Besides the limitations I have described in the previous section, there are several even more severe ones. The processor can only process data when it has them at its disposal. So, we need a system bus to serve data to the CPU. The caching mechanism helps the bus, too. We will discuss caching today, now let’s deal with the bus.
The bus bandwidth (and the bandwidth of the memory subsystem) is a factor which limits the system performance growth as the CPU frequency increase causes saturation. So the bandwidth of the system bus is one of the main characteristics of a server platform. It’s also obvious that the bandwidth of the system memory should correspond to the demands of the system bus – otherwise it wouldn’t make sense to create a fast system bus. In other words, the system bus serves data to the CPU and takes them from it. The faster this process goes, the more time the CPU has for processing the data, resulting in higher performance. In many cases, the system bus links processors among themselves and with memory. The last thing is not always true: there are processors like the Opteron from AMD and the UltraSPARC IIi from Sun that have an integrated memory controller. Thus, memory connects directly to the processor, rather than via the chipset. Thus, such processors only need the system bus for connecting to each other and to the I/O system.
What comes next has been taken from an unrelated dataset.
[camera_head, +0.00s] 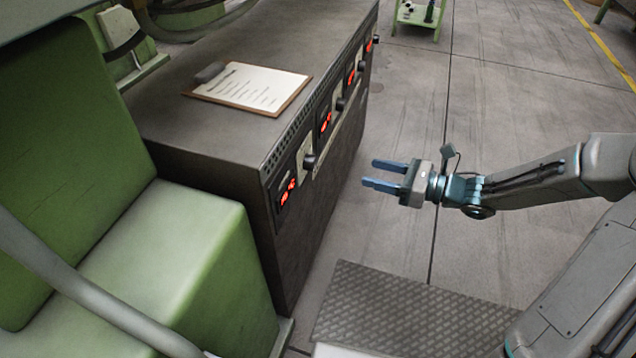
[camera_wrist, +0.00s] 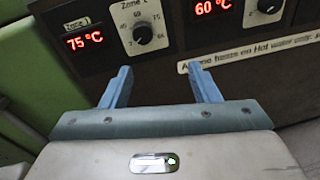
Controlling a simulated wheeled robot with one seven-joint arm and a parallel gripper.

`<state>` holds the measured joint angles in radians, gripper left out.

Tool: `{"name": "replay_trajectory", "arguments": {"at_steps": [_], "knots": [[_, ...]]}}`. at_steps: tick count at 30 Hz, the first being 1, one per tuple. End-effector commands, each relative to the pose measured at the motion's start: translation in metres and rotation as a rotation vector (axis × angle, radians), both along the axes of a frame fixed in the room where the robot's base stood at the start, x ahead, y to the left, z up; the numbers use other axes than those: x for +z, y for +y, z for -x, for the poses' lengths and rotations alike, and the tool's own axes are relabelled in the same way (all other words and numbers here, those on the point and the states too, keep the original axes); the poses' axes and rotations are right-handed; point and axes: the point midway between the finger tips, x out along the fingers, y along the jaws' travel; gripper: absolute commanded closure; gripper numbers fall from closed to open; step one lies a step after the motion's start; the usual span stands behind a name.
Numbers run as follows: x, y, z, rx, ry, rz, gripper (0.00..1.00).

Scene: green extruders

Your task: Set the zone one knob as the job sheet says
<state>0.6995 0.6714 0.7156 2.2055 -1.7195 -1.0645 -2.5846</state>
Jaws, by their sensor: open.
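The zone one knob (camera_head: 310,161) is a dark round knob on a pale plate on the cabinet's front panel. In the wrist view the knob (camera_wrist: 143,35) has a light pointer mark and scale numbers around it. A red display (camera_wrist: 85,42) labelled Zone 1 reads 75 °C to its left; it also shows in the head view (camera_head: 287,191). The job sheet (camera_head: 255,87) lies on a clipboard on the cabinet top; its writing is too small to read. My gripper (camera_head: 369,172) is open and empty, right of the panel and apart from the knob. It also shows in the wrist view (camera_wrist: 158,68).
A second display (camera_wrist: 212,7) reads 60 °C, with another knob (camera_wrist: 268,5) beside it. A label strip (camera_wrist: 250,52) runs below them. A green machine (camera_head: 180,250) stands at the left. A ridged metal plate (camera_head: 400,310) lies on the floor.

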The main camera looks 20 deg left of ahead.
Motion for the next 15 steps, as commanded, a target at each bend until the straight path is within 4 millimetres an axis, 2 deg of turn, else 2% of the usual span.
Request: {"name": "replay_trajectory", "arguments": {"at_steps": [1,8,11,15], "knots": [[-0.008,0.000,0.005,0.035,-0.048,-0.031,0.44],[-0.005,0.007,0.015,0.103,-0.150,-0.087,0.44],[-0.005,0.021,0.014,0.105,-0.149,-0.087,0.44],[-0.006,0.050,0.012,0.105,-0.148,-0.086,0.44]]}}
Now let’s dwell upon the ways to organize a multiprocessor system. There are several principal methods: a shared bus, “point-to-point” and switch architecture (the last is in fact a hybrid of the first two variants).
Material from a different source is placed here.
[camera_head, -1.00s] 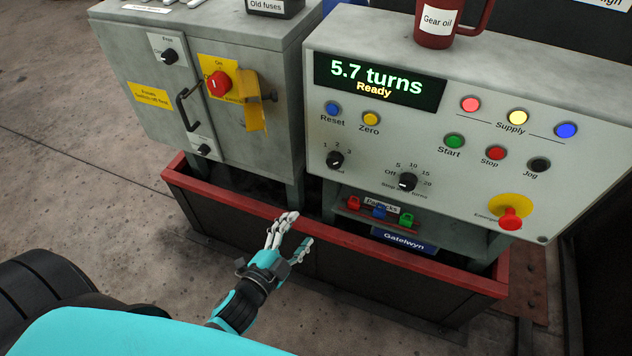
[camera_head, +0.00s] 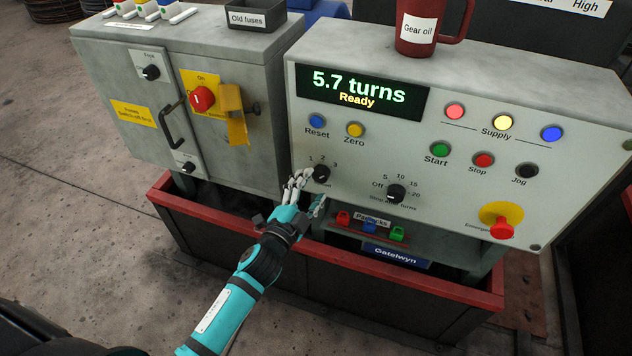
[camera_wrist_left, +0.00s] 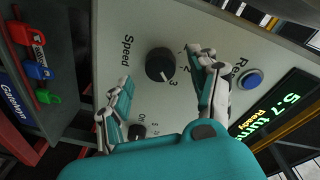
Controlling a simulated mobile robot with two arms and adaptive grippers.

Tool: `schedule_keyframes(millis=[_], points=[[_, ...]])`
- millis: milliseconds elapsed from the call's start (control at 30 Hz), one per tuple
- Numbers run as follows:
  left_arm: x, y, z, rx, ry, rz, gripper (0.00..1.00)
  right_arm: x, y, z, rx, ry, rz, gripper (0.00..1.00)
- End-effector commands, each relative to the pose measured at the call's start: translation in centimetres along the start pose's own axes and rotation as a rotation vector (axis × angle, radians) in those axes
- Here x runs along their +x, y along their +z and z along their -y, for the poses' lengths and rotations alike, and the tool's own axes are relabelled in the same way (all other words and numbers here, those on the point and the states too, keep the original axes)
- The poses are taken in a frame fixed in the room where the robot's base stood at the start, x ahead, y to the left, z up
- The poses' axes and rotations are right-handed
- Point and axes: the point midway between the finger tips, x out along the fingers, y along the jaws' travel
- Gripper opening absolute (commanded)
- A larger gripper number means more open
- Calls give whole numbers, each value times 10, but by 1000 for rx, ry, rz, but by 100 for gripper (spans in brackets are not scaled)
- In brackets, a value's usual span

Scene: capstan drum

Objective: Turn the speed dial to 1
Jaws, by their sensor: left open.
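The speed dial (camera_head: 321,174) is a round black knob at the lower left of the grey control panel (camera_head: 460,215), with marks 1, 2 and 3 above it. In the left wrist view the dial (camera_wrist_left: 160,64) shows a white pointer line that seems to face the 3. My left gripper (camera_head: 310,190) is open just in front of and below the dial. In the wrist view its fingers stand on either side of the dial, apart from it, and part of the scale is hidden behind a finger. My right gripper is not in view.
The stop-after-turns dial (camera_head: 396,193) is to the right. Reset (camera_head: 316,121) and Zero (camera_head: 355,129) buttons sit above. A shelf with coloured padlocks (camera_head: 370,227) is below. The display (camera_head: 357,91) reads 5.7 turns, Ready. A red emergency knob (camera_head: 501,228) is at lower right.

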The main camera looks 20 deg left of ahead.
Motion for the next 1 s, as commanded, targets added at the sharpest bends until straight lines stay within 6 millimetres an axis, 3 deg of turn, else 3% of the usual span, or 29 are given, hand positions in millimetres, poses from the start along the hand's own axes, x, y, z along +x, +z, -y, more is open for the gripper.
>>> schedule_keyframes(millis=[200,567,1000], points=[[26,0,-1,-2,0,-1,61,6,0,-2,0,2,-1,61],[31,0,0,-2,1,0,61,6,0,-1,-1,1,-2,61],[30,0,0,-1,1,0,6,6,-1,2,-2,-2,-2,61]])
A shared bus is often employed for building 2-way systems for several reasons: simple wiring (the mainboard topology is less complex), fewer contacts, lower development cost. The point of this technology is linking processors and memory with one and the same bus as the illustration below shows. So, the system is simpler and easier to build, but all processors have to share the bus bandwidth. For example, all systems based on CPUs from Intel have this architecture (the Xeon and, with certain reservations, the Xeon MP and Itanium).
In fact, there are no principal limitations to building a system with more processors than two (for example, four-processor Xeon MP-based systems are based on the same principle). In theory, we can shape up an eight-processor system with a shared bus, too. But the system has one disadvantage, as you may have guessed: the bus bandwidth becomes not enough for so many processors. In fact, they have to include large caches into CPUs even in a 4-way system so that while one CPU is controlling the bus, the others could do something useful rather than wait idly. Another problem in multiprocessor systems is arbitration since requests and data are sent on the same bus usually in this system and the latency between the CPU request and the system response becomes even more important than the bandwidth. Of course, low latencies are better. Considering that we also need to keep track of the processor status and the cache data, many manufacturers also use another auxiliary bus. For example, Intel introduces the so-called Snoopy Bus for system monitoring.